Goal: Give back exactly the lines from the one with "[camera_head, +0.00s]" through the one with "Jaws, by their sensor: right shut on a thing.", inclusive, without the images.

..........

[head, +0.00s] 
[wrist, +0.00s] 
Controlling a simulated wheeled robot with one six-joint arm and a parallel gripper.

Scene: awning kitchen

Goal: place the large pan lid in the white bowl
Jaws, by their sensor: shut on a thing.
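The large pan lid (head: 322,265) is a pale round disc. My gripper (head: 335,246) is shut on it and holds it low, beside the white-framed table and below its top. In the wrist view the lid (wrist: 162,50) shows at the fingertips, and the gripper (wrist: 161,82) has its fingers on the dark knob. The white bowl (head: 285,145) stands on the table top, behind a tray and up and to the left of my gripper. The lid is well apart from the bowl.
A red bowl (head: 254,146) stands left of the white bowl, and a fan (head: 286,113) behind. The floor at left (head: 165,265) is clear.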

..........

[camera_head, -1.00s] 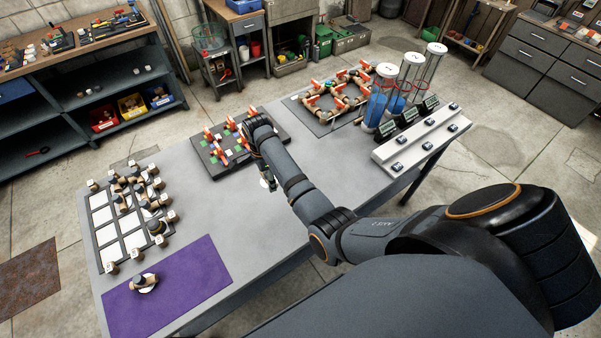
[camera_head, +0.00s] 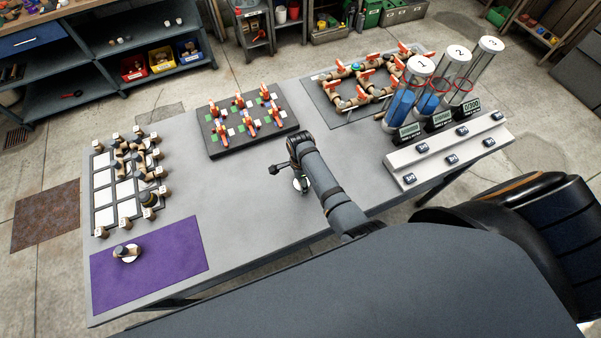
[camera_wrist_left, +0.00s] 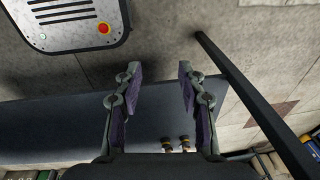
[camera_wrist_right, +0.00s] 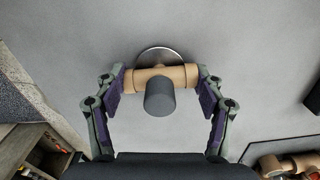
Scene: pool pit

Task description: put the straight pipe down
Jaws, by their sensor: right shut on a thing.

..........

Expected answer:
[camera_head, +0.00s] 
[camera_wrist_left, +0.00s] 
[camera_wrist_right, +0.00s] 
Scene: pool pit

Task description: put the straight pipe down
Jaws, by their sensor: right shut on a thing.

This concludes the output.